Northern Trust yesterday reported a 53 per cent slide in second-quarter 2025 net income, with a 26 per cent year-on-year fall in total revenues, for example. Other noninterest income fell 85 per cent to $156.3 million, affecting the Chicago-based group’s bottom line.

The profit year-on-year fall was affected by the “other noninterest income” result a year ago that had included several notable items, such as Northern Trust’s participation is the Visa Exchange Offer.

Client assets under custody and administration rose 9 per cent on a year ago to stand at $18.1 trillion at June 30; wealth management assets under custody rose 9 per cent, to $14.2 trillion, it said.

Assets under management rose 11 per cent to $1.697 trillion, reflecting mainly favorable markets.

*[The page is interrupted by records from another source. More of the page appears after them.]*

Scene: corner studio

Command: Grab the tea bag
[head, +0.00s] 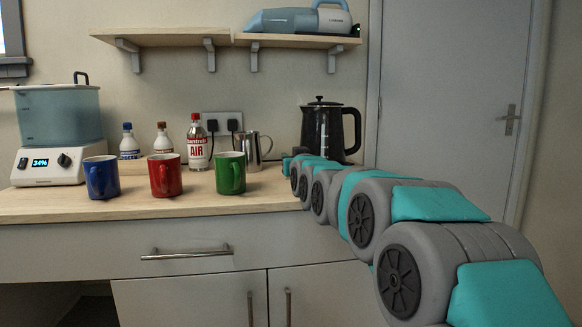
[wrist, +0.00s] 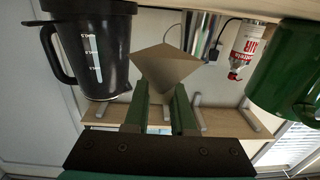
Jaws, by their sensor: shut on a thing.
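A tan, pyramid-shaped tea bag (wrist: 166,66) sits at the tips of my gripper (wrist: 160,92) in the wrist view. The two green fingers are closed on its lower part in the picture. In the head view my gripper (head: 290,161) is at the far end of my arm, above the counter, in front of the black kettle and right of the steel pitcher. The tea bag cannot be made out in the head view.
The wrist view is upside down. The black kettle (head: 328,130), steel pitcher (head: 252,151) and green mug (head: 229,173) stand close by.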

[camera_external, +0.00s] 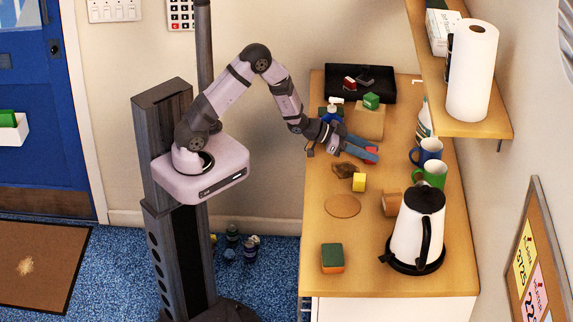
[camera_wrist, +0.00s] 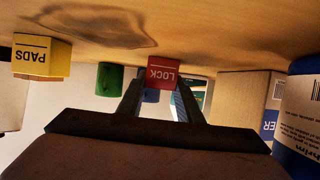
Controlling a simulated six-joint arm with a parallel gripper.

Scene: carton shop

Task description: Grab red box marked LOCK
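The red box marked LOCK (camera_wrist: 163,72) stands on the wooden counter in the wrist view, its lettering upside down there. My gripper (camera_wrist: 160,84) points at it, with one finger on either side of the box. The fingers look open, with a small gap at the box's left; contact at the right is unclear. In the external view my gripper (camera_external: 368,150) is low over the counter (camera_external: 325,275), and a bit of red shows between its bluish fingers. The box is mostly hidden there.
A yellow PADS box (camera_wrist: 42,55) is left in the wrist view; a cardboard box (camera_wrist: 243,97) and blue bottle (camera_wrist: 302,120) are right.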

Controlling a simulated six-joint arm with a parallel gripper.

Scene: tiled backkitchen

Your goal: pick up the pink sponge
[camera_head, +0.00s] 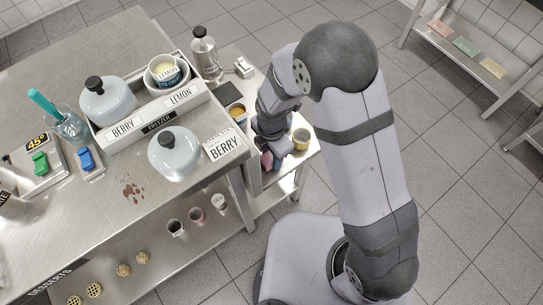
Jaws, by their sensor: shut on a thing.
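My gripper (272,150) points down over the small side table to the right of the big steel table.
A BERRY card (223,145) and a grey lidded pot (174,152) stand on the steel table. A far shelf (462,57) bears coloured blocks.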

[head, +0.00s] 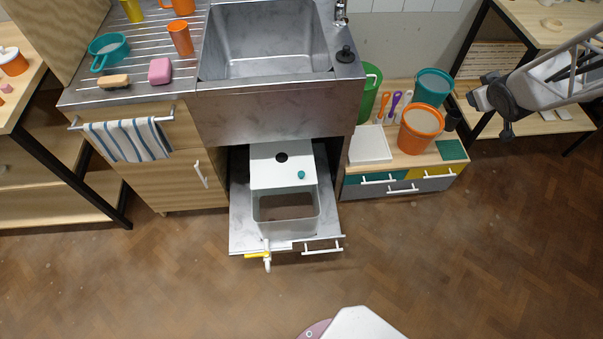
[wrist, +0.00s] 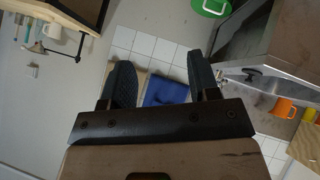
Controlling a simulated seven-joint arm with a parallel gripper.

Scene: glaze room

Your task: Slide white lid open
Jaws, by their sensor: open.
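The white lid (head: 268,178) lies over the back part of a pale bin (head: 290,228) on a pulled-out shelf below the sink. The lid has a dark round spot and a small teal knob (head: 301,175). The front part of the bin is uncovered and shows a brown inside. The lid's back end is close under the sink front. My gripper (head: 491,112) is at the upper right in the head view, well away from the lid. In the wrist view its two dark fingers (wrist: 160,78) are apart with nothing held. The lid is not recognisable there.
The steel sink (head: 265,45) overhangs the shelf's back. Right of it, a low cabinet carries an orange bucket (head: 421,128), a teal bucket (head: 433,87) and a white tray (head: 370,145). A yellow-handled valve (head: 262,254) sticks out at the shelf's front.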

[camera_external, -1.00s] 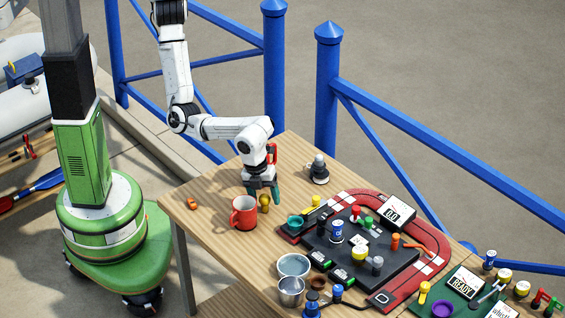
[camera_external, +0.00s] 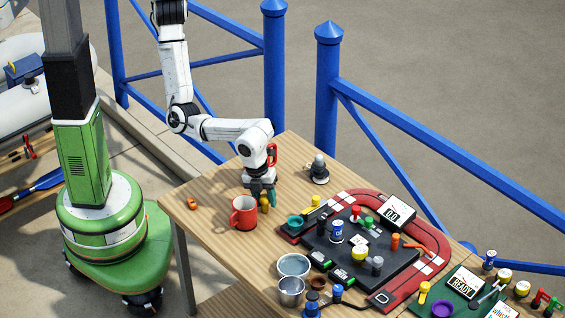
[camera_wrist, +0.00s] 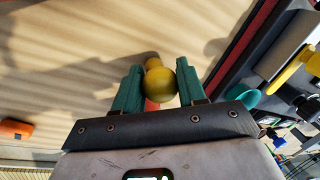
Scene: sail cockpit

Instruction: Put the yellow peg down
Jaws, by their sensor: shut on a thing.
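The yellow peg (camera_external: 265,204), with a round knob, is at my gripper (camera_external: 262,196), close over the wooden table beside the red mug (camera_external: 243,215). In the wrist view the peg (camera_wrist: 160,84) is between the green fingertips of my gripper (camera_wrist: 160,92), knob towards the camera. My gripper is shut on it. The peg looks roughly upright; I cannot tell whether its foot touches the wood.
The red mug stands just left of the peg. A dark board (camera_external: 345,262) with a red track and several small items lies to the right. Metal bowls (camera_external: 293,264) stand at the front. An orange piece (camera_external: 192,203) lies left. Bare wood (camera_external: 212,185) surrounds it.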

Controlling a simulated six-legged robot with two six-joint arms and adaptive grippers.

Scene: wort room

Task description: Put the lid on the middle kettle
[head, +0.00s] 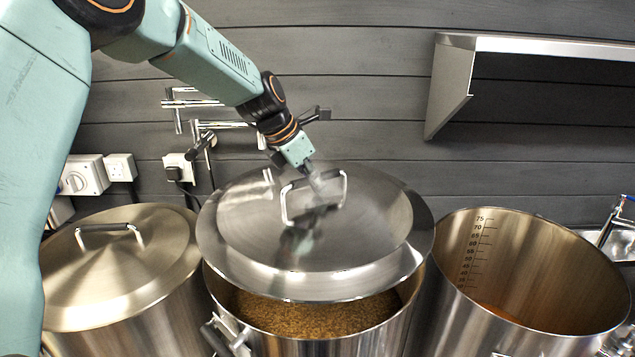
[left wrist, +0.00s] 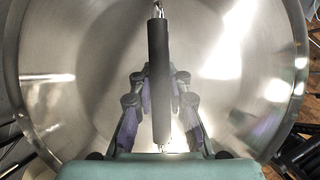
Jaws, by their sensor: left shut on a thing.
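The steel lid (head: 375,235) is over the middle kettle (head: 380,341), tilted, with its front edge raised off the rim. Grain shows in the gap at the front. My left gripper (head: 318,184) is shut on the lid's handle (head: 285,205). In the left wrist view the dark handle grip (left wrist: 159,75) runs between the fingers of my left gripper (left wrist: 160,103), with the lid (left wrist: 75,45) filling the background. Whether the lid's back edge touches the kettle is hidden. My right gripper is not in view.
The left kettle (head: 150,320) wears its own lid (head: 110,270). The right kettle (head: 470,330) is open, with volume marks inside. A steel shelf (head: 452,85) and pipes (head: 190,103) are on the back wall. A tap (head: 615,215) stands at the far right.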

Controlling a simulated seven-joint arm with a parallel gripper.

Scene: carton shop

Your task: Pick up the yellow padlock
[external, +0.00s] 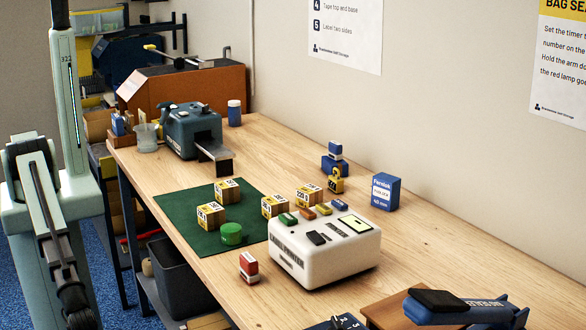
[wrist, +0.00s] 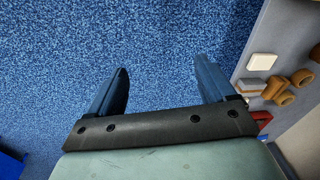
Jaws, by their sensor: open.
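The yellow padlock (external: 336,184) stands on the wooden bench toward the wall, behind the white machine. It is small in the external view, with dark markings on its face. A blue item with a blue-and-white block on top (external: 335,150) is right behind it. My gripper (wrist: 161,68) shows in the wrist view with two blue fingers spread wide and nothing between them. It is over blue carpet, off the bench and far from the padlock. The padlock does not show in the wrist view. In the external view my arm hangs at the left; its fingers are not clear there.
A white machine (external: 322,255) stands in front of the padlock. A blue box (external: 386,192) stands to its right. Several yellow-and-white cubes and a green cylinder (external: 231,233) are on or beside the green mat (external: 180,205). A tape dispenser (external: 190,130) is farther back. The bench's right part has bare wood.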

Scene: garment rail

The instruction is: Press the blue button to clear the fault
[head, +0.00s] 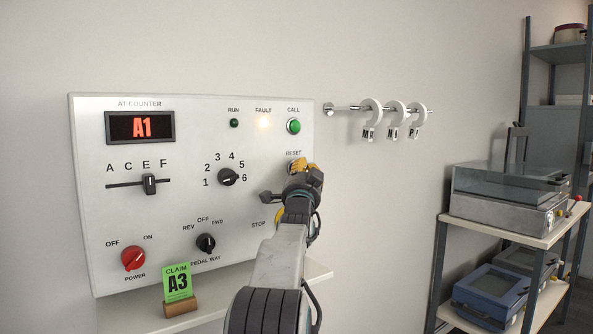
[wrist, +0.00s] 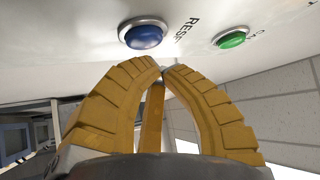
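In the wrist view a round blue button (wrist: 144,36) in a silver ring sits on the pale panel, beside lettering that begins "RES". In the head view the panel (head: 190,235) carries a RESET label, and my gripper (head: 303,168) is just below it, hiding the blue button. My gripper's yellow fingers, also in the wrist view (wrist: 162,71), meet at the tips with nothing between them. The tips appear close to the blue button; a gap shows in the wrist view.
The green CALL button (head: 294,126) is above my gripper and right of the blue one in the wrist view (wrist: 231,39). A rail with hooks (head: 371,112) stands right of the panel. A claim card (head: 178,283) stands below.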

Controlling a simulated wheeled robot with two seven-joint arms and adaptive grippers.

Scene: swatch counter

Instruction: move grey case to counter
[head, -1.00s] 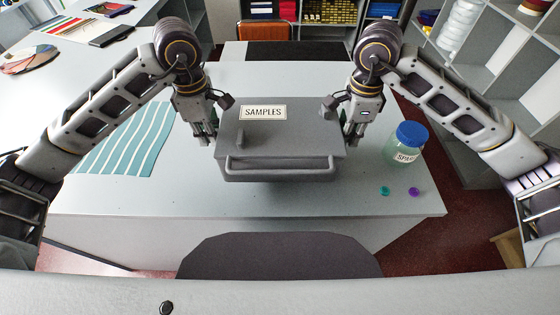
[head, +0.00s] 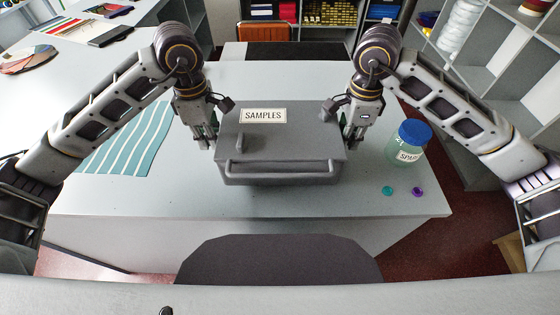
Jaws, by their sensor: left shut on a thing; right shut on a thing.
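The grey case (head: 285,140) has a SAMPLES label on its lid and a handle bar along its front. It is over the middle of the pale counter (head: 250,204); I cannot tell whether its underside touches the top. My left gripper (head: 210,138) is shut on the case's left side. My right gripper (head: 349,140) is shut on its right side. The fingertips are partly hidden by the case.
A blue-lidded jar (head: 410,145) stands right of the case, near a teal button (head: 387,190) and a purple button (head: 417,192). Striped teal cloth (head: 130,140) lies at left. A dark chair back (head: 280,260) is in front. Counter in front of the case is clear.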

“Northern Trust reported another quarter of strengthening results, featuring mid-single-digit trust fee growth, record net interest income, and meaningful expansion in our pretax margin, all of which drove a 20 per increase in our earnings per share, excluding notables in the prior period,” Michael O’Grady, chairman and CEO, said. “The second quarter marks our fourth consecutive quarter of generating year-over-year improvement in our expense-to-trust fee ratio and delivering both positive trust fee operating leverage and overall operating leverage, all excluding notables. During this period, we have also returned over 100 per cent of our earnings, including record share repurchases this quarter.

“Yesterday, our board of directors approved a $0.05 or 7 per cent increase to our quarterly dividend,” O’Grady added.

Shares in Northern Trust were down 1.8 per cent yesterday; since the start of January, they've risen 20.6 per cent.